Review by Dale Stelter
For some time, the Lubicon Lake Band of northern Alberta has been gaining
international support for its decades-long land rights dispute. The
Lubicon maintain that they have never signed a treaty with the federal
government and therefore have never given up Aboriginal title to their
traditional lands.
And now, there is a powerful book available that holds a relentless
magnifying glass up to the campaign that has been waged against the Lubicon
by Canadian and Alberta governments, and large and powerful resource
exploitation companies. LAST STAND OF THE LUBICON CREE reveals that grimy
and despicable campaign in well-researched, well-documented detail.

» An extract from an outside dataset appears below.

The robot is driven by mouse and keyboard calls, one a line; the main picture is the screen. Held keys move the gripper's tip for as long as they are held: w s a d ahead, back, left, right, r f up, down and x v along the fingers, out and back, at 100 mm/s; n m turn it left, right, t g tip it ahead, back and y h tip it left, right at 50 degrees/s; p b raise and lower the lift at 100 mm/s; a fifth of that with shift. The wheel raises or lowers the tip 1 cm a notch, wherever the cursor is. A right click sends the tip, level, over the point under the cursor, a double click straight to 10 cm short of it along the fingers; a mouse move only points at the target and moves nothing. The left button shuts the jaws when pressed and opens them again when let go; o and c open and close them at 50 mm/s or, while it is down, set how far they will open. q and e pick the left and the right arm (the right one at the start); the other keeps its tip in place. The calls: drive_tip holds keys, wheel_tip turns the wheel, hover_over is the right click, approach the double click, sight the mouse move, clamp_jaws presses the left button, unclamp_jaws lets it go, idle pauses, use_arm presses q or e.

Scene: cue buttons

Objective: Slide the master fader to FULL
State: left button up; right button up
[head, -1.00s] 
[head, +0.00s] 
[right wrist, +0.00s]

It's all there: the wholescale invasion of Lubicon territory by dozens of
oil and gas companies, the long and fruitless years in court, the 1988
declaration by the Lubicon of sovereignty over their traditional lands, the
federal government's 1989 surprise take-it-or-leave-it (and grossly
inadequate) settlement offer to the Lubicon, and the "divide and conquer"
efforts of the federal government in hastily creating the Woodland Cree
band. And there's more. Lots more.
The initial portion of the book is devoted mainly to historical materials,
and some parts of the Lubicon story are documented, or related in detail,
for widespread reading for the first time. For example, during the 1940s,
an Indian Affairs official named Malcolm McCrimmon removed more than 700
people from the treaty lists of northern Alberta and cut the Lubicon
membership almost in half. Two inquiries censored McCrimmon, but he was
placed in charge of implementing inquiry recommendations, and most of his
removals remained in effect.
Or, during the 1960s, the residents of Marten River, a community in Lubicon
territory, were persuaded to move to nearby Cadotte Lake. Many people were
unhappy with the move, but when they tried to return home, Marten River was
bulldozed. Two years later, the site next to Marten River became the first
producing oil field in Lubicon territory.
At the same time, LAST STAND OF THE LUBICON CREE tells the story of a small
Indian band that has waged a courageous struggle of resistance against
monumental and staggering odds. As Lubicon Chief Bernard Ominayak says,
"We've been counted down and out so many times, but we've refused to give
in to anybody. We're still here."
As Chief Ominayak also points out, John Goddard has done an excellent job
of documenting a long-standing and extremely complex story. For example,
he has sorted out all of the intertwined and tangled threads of the
campaign being waged against the Lubicon, and laid them out in
chronological sequence.
LAST STAND OF THE LUBICON CREE is also written in a rivetting, highly
readable manner that grasps your attention and never lets go.
Hopefully, LAST STAND OF THE LUBICON CREE will receive wide circulation in
the mainstream society, as the Lubicon have for some time been relying
heavily upon the raising of public support for their cause. Furthermore,
the Lubicon continue to come under siege from Daishowa of Canada, a
subsidiary of a huge Japanese transnational pulp and paper company, and are
saying that if the trees are cut down, they are finished as a people.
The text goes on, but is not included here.